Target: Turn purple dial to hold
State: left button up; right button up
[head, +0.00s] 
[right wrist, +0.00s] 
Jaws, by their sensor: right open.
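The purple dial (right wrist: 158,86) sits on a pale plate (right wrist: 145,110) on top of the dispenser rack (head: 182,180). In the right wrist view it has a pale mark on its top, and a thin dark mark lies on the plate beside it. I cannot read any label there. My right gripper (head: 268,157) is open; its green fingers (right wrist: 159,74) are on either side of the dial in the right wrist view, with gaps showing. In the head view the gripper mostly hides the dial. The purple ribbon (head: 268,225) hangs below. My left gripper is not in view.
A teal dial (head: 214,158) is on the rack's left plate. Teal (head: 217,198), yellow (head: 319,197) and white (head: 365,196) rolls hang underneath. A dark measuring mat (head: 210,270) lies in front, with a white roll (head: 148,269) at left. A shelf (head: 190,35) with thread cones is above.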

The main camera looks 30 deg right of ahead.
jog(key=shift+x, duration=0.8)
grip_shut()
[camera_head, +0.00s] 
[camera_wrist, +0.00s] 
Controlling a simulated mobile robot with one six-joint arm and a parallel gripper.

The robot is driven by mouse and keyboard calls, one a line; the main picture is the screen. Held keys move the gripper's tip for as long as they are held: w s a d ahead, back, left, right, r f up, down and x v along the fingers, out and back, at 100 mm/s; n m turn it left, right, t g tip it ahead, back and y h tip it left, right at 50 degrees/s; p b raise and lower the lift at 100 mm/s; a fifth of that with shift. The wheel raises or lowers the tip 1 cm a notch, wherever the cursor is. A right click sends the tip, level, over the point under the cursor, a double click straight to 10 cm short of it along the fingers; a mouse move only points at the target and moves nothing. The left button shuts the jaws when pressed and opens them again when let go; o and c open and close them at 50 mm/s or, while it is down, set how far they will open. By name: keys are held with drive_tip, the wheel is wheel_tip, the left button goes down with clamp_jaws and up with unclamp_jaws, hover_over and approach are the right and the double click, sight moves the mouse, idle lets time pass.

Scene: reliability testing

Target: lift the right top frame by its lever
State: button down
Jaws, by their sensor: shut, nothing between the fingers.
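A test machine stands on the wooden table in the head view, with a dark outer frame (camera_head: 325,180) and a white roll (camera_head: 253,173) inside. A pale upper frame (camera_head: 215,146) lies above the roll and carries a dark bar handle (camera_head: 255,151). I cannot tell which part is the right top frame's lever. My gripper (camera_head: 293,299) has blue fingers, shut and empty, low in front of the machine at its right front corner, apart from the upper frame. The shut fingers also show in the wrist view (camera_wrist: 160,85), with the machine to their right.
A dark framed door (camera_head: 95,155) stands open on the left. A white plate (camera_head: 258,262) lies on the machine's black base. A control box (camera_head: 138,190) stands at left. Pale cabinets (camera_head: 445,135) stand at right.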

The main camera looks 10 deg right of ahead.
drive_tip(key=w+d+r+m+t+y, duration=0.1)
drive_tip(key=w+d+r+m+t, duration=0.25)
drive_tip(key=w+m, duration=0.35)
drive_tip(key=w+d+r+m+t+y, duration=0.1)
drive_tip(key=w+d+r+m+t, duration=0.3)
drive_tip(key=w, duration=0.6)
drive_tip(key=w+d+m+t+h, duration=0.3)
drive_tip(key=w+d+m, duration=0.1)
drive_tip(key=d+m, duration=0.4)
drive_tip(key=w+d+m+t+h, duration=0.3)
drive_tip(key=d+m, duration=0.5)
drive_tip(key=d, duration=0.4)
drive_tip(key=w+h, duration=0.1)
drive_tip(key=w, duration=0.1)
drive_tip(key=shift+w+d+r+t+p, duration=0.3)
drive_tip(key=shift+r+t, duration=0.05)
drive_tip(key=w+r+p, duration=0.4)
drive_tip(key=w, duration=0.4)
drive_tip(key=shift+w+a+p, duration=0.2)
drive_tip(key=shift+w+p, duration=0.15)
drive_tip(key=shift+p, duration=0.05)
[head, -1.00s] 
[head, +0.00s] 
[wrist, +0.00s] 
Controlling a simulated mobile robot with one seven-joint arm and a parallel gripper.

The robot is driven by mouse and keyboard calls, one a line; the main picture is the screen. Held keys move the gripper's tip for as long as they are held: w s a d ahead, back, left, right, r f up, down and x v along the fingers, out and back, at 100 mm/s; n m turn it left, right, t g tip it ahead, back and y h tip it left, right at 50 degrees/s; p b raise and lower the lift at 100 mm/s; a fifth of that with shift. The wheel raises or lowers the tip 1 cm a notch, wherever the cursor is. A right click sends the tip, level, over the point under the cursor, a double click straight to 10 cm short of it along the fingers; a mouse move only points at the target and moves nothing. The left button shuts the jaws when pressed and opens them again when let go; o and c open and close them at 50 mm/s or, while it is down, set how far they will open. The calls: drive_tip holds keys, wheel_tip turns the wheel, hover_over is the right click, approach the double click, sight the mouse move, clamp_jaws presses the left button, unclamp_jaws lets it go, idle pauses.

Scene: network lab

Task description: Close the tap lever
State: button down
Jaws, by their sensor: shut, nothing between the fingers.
★ ★ ★
● **Stated exercise**
Repeat, exactly as they stand above, the lines from the line with "[head, -1.00s]" to the line with "Controlling a simulated mobile robot with one seven-joint", both lines included.

● **Completed exercise**
[head, -1.00s] 
[head, +0.00s] 
[wrist, +0.00s] 
Controlling a simulated mobile robot with one seven-joint arm and a parallel gripper.

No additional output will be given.